A Lesson on Methods of Taoist Meditation by Richard Hackworth

September 13, 2009

A Lesson on Methods of Taoist Meditation

By Richard Hackworth, Ph.d., Lac.

The Taoist meditation practices are less abstract than their similar counterparts that evolved in India (the Hindu and Buddhist systems) and traveled to China as the teachings of Monks. One of the central focuses of Taoist meditation relates to the circulation of internal energy (called deh-chee). It can be used to promote a healthy lifestyle and extend life expectancy by improving spiritual relationships with the world. Practical aspects of Taoist meditation may relate to interests and activities such as self-knowledge, concentration, and spiritual healing. This concept is vital to the mental and spiritual development of true warriors.

According to the high monks of Shaolin and masters of meditation there are two elements making up meditation: the “jing,” which means calmness and stillness, and the “ding,” which stands for concentration and focus. Calmness is directed towards cutting off external factors of disturbance and enabling you to direct your attention toward your inner self.
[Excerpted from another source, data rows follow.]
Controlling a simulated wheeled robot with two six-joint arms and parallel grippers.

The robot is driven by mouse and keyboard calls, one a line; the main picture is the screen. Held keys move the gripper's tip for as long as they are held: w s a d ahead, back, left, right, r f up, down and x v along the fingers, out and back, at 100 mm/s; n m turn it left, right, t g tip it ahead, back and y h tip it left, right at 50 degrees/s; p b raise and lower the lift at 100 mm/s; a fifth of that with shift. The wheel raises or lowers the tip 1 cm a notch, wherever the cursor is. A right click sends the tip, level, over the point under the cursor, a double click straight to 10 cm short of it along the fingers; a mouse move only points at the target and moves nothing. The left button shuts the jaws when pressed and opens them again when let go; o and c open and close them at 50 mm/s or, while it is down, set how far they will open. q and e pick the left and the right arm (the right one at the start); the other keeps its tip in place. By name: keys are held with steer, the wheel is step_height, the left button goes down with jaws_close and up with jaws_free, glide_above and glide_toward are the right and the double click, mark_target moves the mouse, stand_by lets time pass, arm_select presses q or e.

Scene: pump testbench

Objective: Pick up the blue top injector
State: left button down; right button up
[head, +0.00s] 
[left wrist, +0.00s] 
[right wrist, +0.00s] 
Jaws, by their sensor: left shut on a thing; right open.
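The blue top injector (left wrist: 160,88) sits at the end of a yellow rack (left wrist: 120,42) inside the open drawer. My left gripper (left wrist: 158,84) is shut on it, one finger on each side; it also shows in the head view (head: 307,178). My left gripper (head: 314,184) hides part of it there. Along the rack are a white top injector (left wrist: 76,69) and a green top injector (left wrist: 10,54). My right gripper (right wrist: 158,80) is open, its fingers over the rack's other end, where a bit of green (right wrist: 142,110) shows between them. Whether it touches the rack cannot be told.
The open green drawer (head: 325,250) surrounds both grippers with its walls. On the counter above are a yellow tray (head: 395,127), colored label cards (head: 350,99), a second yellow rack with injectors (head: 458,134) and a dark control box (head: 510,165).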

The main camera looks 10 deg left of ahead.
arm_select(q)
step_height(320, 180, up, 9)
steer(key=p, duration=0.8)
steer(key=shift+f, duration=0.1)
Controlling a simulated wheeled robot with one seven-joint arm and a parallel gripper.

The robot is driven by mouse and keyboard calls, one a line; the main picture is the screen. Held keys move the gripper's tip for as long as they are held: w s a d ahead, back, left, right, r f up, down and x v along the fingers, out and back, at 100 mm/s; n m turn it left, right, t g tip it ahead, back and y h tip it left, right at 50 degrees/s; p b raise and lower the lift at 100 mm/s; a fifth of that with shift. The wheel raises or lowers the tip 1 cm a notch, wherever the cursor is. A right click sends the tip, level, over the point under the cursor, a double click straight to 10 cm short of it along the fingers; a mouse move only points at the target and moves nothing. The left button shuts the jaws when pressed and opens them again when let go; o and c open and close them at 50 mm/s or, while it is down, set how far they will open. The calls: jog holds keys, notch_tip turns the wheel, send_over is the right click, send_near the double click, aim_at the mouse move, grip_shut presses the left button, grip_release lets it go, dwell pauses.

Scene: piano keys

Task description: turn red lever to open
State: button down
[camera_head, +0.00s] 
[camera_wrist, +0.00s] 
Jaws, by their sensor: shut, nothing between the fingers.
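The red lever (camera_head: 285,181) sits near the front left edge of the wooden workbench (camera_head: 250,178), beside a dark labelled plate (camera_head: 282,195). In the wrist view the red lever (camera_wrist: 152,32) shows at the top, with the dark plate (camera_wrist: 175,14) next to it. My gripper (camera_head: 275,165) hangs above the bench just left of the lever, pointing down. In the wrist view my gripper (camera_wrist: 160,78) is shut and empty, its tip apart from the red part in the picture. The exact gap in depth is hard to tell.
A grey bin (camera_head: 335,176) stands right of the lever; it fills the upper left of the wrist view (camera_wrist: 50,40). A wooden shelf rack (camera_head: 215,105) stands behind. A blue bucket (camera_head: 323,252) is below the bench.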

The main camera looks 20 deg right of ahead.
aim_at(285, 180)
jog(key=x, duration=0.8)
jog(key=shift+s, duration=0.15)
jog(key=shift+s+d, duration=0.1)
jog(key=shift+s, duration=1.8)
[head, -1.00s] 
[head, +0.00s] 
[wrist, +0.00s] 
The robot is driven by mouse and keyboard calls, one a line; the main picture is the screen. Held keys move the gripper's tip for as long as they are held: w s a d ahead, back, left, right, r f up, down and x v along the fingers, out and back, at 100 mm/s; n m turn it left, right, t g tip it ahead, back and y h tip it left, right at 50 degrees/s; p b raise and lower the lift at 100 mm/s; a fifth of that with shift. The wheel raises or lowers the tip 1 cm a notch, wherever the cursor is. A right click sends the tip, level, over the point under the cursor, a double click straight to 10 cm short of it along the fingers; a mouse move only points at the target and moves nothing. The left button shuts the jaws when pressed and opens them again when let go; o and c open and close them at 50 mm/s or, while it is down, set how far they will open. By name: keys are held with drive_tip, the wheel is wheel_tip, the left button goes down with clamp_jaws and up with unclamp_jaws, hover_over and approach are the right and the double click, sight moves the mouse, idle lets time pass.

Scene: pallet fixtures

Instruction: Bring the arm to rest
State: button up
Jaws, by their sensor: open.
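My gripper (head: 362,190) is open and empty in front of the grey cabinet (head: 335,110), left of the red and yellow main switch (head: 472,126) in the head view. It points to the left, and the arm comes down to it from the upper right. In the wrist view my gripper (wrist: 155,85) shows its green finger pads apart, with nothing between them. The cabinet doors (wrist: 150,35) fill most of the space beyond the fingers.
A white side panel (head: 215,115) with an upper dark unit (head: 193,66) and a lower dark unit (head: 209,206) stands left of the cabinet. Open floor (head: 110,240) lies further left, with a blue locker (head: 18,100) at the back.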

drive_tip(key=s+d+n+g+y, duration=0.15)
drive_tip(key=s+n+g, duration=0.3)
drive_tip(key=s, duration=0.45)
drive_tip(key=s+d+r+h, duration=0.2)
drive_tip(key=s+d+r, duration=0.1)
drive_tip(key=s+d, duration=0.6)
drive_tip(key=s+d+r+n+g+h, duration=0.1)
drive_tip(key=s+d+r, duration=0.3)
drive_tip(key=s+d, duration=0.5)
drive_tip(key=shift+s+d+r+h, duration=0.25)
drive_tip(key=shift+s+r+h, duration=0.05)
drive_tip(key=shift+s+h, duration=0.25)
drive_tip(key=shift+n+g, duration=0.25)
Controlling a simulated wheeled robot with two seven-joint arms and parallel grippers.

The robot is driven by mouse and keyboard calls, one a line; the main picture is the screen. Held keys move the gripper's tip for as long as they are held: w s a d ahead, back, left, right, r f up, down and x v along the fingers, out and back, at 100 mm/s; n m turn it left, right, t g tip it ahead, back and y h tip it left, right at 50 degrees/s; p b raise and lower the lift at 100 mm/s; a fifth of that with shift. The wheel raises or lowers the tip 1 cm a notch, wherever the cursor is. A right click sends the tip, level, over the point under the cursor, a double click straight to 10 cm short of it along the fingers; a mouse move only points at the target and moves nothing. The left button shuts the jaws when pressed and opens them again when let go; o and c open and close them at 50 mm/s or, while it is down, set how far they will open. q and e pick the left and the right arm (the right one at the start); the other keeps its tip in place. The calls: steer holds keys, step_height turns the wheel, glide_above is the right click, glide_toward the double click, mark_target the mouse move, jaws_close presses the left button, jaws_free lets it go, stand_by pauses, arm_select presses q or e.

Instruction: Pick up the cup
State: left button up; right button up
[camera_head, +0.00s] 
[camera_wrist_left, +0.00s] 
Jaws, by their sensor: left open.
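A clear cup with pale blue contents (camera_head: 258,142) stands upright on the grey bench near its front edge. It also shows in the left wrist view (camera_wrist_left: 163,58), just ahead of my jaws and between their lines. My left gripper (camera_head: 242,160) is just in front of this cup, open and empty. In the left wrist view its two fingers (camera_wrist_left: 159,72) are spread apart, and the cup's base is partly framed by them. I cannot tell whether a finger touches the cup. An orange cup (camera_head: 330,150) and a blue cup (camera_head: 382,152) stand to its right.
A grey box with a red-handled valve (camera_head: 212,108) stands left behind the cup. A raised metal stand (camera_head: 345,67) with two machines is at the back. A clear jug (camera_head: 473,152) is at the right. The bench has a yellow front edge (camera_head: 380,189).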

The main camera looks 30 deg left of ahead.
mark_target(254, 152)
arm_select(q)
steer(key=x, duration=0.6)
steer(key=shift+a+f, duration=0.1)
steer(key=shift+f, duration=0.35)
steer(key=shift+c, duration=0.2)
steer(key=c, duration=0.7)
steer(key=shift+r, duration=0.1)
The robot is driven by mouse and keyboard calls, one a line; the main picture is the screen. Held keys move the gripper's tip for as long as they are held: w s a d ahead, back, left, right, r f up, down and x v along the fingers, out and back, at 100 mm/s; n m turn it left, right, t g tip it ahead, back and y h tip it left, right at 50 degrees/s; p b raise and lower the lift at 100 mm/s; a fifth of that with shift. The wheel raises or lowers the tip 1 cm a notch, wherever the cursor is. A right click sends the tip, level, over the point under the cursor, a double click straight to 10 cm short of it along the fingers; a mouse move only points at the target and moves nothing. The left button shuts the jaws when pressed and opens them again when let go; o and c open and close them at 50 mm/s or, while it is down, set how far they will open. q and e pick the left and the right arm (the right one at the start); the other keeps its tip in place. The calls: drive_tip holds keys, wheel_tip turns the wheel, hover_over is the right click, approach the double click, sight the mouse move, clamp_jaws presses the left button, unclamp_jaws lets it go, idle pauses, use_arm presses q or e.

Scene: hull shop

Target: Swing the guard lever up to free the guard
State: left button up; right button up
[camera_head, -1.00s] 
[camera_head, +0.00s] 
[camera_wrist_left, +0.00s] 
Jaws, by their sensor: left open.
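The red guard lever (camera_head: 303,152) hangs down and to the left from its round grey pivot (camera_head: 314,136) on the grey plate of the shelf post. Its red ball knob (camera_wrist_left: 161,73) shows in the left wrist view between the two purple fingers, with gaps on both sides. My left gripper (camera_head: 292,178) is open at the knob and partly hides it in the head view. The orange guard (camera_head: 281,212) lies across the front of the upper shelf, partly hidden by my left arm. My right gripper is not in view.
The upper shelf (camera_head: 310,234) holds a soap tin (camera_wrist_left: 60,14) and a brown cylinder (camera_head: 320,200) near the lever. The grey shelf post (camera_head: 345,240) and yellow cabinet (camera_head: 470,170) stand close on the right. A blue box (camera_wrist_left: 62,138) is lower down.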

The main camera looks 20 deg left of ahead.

By focusing on the breathing and allowing your mind to concentrate, you should achieve a state called “one-pointed awareness.” This state allows you to achieve a deep concentration, allowing you to get a better understanding of any elements that you are focusing on. There should be none, or very limited, distractions during this heightened awareness state. This technique may be used efficiently to find solutions to problems presented by the outside world. It also prepares you to deal with these difficulties.

The first steps of practicing Taoist meditation as a martial artist are often difficult as your mind is not willing to cooperate in the process. It is tough to tap into the high potential of the subconscious mind. Out thoughts tend to fly away, increasing confusion when we need clarity the most, bringing mental chaos when order is desired. There are six ways that enable you to recover your inner concentration and increase your ability to focus your mind.

  1. Focus on the flow of energy throughout your body. Do this by paying special attention to your breathing, to the air going in and out of your lungs.
  2. Take this a step further and focus on the contractions of your abdominal area as you breath in and out.
  3. Imagine a candle, with your eyes shut. Shift your focus on the center of the flame, but don’t loose sight of the edges. At this stage, it is vital to eliminate or ignore all outside interferences.
  4. Practice mantra, the ‘sacred syllables,’ which lead to a harmony of the mind and relaxation of the body. The three most effective syllables are ‘om’, which brings equilibrium to your body, ‘ah’, which balances your vital energy, and ‘hum’, which brings the spirit to a heightened state of awareness and focus. Chanting of the syllables should be done in a deep, low-pitched tone and with a long exhale of the air.
  5. Allow your breathing to create a rhythmic “drumbeat” which will increase your energy and help you ignore outside interferences.

 

  1. Focus on a symbol that is very important to you. This can be a loved one, a deity or a place or notion. When you feel relaxed and focused, switch back to the meditation.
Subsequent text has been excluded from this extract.